Ensuite, l’idée que les ministres doivent quitter leur poste en cas de divergence d’opinions avec le président est non seulement contraire à l’esprit démocratique, mais elle est également dangereuse pour la gouvernance. Dans une démocratie saine, le débat et la confrontation d’idées sont essentiels pour éviter les dérives autoritaires et les erreurs de jugement. En étouffant les divergences et en exigeant une obéissance aveugle, le président de la Transition risque de transformer son gouvernement en une chambre d’enregistrement de ses propres décisions. Ce qui pourrait à terme, priver le pays de la richesse des contributions plurielles.

Brice Clotaire Oligui Nguema devrait intégrer que le rôle des ministres va au-delà de la simple exécution des ordres présidentiels. Ils sont également les gardiens de l’intérêt public et les représentants de divers segments de la société. Leur devoir est d’apporter une expertise spécialisée dans leurs domaines respectifs et d’assurer que les politiques gouvernementales sont élaborées et mises en œuvre dans l’intérêt de tous les citoyens. En ce sens, ils doivent avoir la liberté de formuler des critiques constructives et de proposer des alternatives lorsqu’ils estiment que certaines décisions pourraient nuire à l’intérêt général. C’est ce qui est d’ailleurs observé depuis le début de cette Transition.

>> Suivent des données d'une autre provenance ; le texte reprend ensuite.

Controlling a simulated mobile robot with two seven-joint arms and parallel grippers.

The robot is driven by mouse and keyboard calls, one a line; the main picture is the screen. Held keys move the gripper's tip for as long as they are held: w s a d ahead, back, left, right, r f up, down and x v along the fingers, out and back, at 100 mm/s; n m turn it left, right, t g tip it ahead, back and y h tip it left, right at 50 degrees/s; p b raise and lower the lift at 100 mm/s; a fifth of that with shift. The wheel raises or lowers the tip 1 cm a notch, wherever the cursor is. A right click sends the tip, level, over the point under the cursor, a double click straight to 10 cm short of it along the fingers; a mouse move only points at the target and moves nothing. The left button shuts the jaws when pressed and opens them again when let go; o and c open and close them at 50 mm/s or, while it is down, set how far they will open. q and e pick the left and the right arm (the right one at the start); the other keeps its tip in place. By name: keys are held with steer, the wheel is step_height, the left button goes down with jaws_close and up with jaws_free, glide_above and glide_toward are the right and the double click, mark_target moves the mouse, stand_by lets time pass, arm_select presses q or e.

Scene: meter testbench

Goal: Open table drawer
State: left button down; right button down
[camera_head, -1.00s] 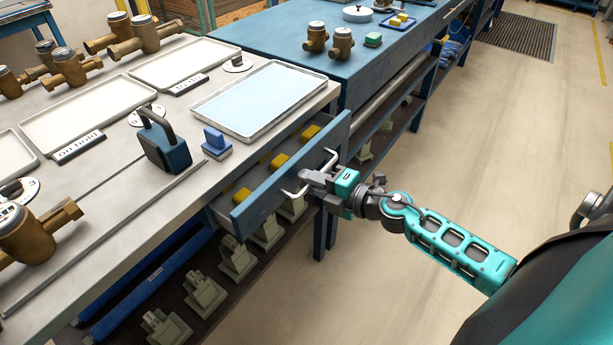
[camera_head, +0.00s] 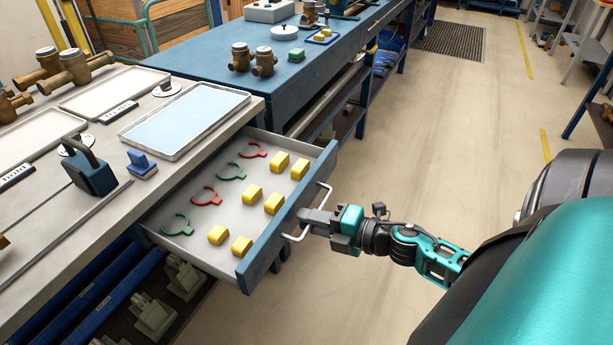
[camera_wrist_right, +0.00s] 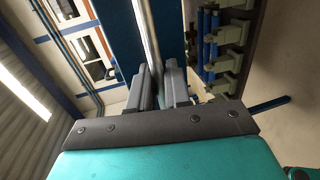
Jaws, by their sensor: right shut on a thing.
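The table drawer (camera_head: 289,224) has a blue front and a grey inside and stands well out from the table (camera_head: 52,241) in the head view. Yellow blocks (camera_head: 274,203) and red and green ring-shaped clips (camera_head: 206,195) lie in it. A silver bar handle (camera_head: 324,196) runs along its front. My right gripper (camera_head: 306,220) is shut on the handle; its grey fingers (camera_wrist_right: 160,84) close around the bar (camera_wrist_right: 146,35) in the right wrist view. My left gripper is not in view.
A blue bench (camera_head: 215,72) adjoins the table behind. Open floor (camera_head: 430,130) lies to the right of the drawer.

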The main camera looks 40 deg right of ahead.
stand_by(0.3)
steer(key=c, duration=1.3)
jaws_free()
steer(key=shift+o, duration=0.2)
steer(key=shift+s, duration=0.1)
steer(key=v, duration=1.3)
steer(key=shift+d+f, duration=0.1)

Par ailleurs, les ministres doivent également rendre compte au parlement et, par extension, au peuple. Cette responsabilité implique qu’ils doivent être en mesure de justifier leurs actions et leurs décisions de manière transparente et indépendante. Exiger leur démission en cas de désaccord avec le président revient à les priver de leur autonomie et de leur capacité à exercer pleinement leur rôle de contrepoids au sein de l’exécutif.

Pour que le gouvernement fonctionne de manière optimale, il est impératif que les relations entre le président et ses ministres soient basées sur le respect mutuel et la collaboration constructive. Le président doit encourager ses ministres à exprimer librement leurs opinions et à participer activement aux discussions stratégiques. Une telle approche favorise non seulement une meilleure prise de décision, mais elle renforce également la légitimité des politiques gouvernementales aux yeux des gabonais, qui ne demandent pas plus.

De plus, il est important de souligner que le leadership démocratique repose sur la capacité à écouter et à intégrer des perspectives diverses. Brice Clotaire Oligui Nguema sait-il que les leaders les plus efficaces sont ceux qui savent tirer parti des compétences et des expériences de leur équipe pour prendre des décisions éclairées? Pas si sûr.

En rejetant les points de vue divergents, le président de la Transition risque de s’isoler et de prendre des décisions mal informées, ce qui pourrait avoir des conséquences néfastes pour le pays.

Encore une fois, la déclaration de Brice Clotaire Oligui Nguema selon laquelle ses ministres devraient «prendre leur route» en cas de divergence d’opinions constitue un sérieux dérapage par rapport aux principes démocratiques et aux pratiques de bonne gouvernance. Les ministres jouent un rôle crucial en tant que conseillers, gardiens de l’intérêt public et représentants de la diversité des opinions au sein du gouvernement. Pour garantir une gouvernance efficace et responsable, il est essentiel que les relations entre le président et ses ministres soient fondées sur le respect, la collaboration et la reconnaissance de la valeur des contributions plurielles.